THE PROBLEM - Please transcribe the listing below in full and word for word, without its pictures.

DATASET EXTRACT -
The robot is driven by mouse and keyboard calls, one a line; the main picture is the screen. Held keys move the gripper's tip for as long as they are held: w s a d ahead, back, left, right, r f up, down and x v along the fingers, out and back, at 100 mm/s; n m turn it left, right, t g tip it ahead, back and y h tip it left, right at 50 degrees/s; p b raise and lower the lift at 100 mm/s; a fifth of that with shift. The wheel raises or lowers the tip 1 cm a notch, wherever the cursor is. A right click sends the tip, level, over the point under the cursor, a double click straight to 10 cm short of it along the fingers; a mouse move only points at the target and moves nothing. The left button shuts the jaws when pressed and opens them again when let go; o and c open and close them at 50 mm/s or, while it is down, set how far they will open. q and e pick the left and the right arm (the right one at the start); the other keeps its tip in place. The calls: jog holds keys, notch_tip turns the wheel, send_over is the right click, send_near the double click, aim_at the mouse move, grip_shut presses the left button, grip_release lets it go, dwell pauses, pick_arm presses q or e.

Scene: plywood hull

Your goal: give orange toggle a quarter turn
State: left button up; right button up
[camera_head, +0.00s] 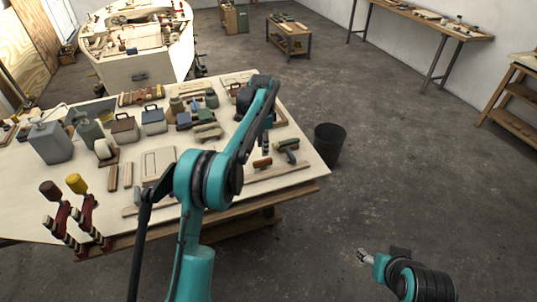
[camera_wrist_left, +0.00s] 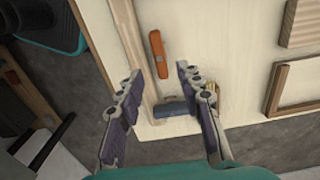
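An orange toggle (camera_wrist_left: 158,54) lies on a pale panel in the left wrist view, beside a wooden strip. It is just beyond my left fingertips, roughly in line with the gap between them, and nothing grips it. An orange piece near the table's right edge (camera_head: 262,162) in the head view looks like the same toggle. My left gripper (camera_wrist_left: 160,80) is open and empty; in the head view it (camera_head: 265,143) points down over this area, partly hidden by my arm. My right gripper (camera_head: 364,256) is low at the right over bare floor; its finger opening is unclear.
A blue-grey handle (camera_wrist_left: 175,108) lies close to the left fingers; a green-grey handled piece (camera_head: 287,146) is near the table edge. Canisters, boxes and clamps crowd the plywood table (camera_head: 290,112). A black bin (camera_head: 329,143) stands right of it.

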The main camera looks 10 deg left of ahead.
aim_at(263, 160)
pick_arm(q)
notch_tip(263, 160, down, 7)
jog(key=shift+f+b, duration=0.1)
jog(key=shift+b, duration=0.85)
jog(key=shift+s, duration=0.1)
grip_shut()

RESPONSE TO THE EXERCISE -
The robot is driven by mouse and keyboard calls, one a line; the main picture is the screen. Held keys move the gripper's tip for as long as they are held: w s a d ahead, back, left, right, r f up, down and x v along the fingers, out and back, at 100 mm/s; n m turn it left, right, t g tip it ahead, back and y h tip it left, right at 50 degrees/s; p b raise and lower the lift at 100 mm/s; a fifth of that with shift. The wheel raises or lowers the tip 1 cm a notch, wherever the cursor is. A right click sends the tip, level, over the point under the cursor, a double click straight to 10 cm short of it along the fingers; a mouse move only points at the target and moves nothing. The left button shuts the jaws when pressed and opens them again when let go; o and c open and close them at 50 mm/s or, while it is down, set how far they will open. q and e pick the left and the right arm (the right one at the start); the other keeps its tip in place. The calls: jog holds keys, notch_tip turns the wheel, send_over is the right click, send_near the double click, aim_at the mouse move, grip_shut presses the left button, grip_release lets it go, dwell pauses, pick_arm presses q or e.

Scene: plywood hull

Your goal: give orange toggle a quarter turn
State: left button up; right button up
[camera_head, +0.00s] 
[camera_wrist_left, +0.00s] 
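An orange toggle (camera_wrist_left: 158,54) lies on a pale panel in the left wrist view, beside a wooden strip. It is just beyond my left fingertips, roughly in line with the gap between them, and nothing grips it. An orange piece near the table's right edge (camera_head: 262,162) in the head view looks like the same toggle. My left gripper (camera_wrist_left: 160,80) is open and empty; in the head view it (camera_head: 265,143) points down over this area, partly hidden by my arm. My right gripper (camera_head: 364,256) is low at the right over bare floor; its finger opening is unclear.
A blue-grey handle (camera_wrist_left: 175,108) lies close to the left fingers; a green-grey handled piece (camera_head: 287,146) is near the table edge. Canisters, boxes and clamps crowd the plywood table (camera_head: 290,112). A black bin (camera_head: 329,143) stands right of it.

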The main camera looks 10 deg left of ahead.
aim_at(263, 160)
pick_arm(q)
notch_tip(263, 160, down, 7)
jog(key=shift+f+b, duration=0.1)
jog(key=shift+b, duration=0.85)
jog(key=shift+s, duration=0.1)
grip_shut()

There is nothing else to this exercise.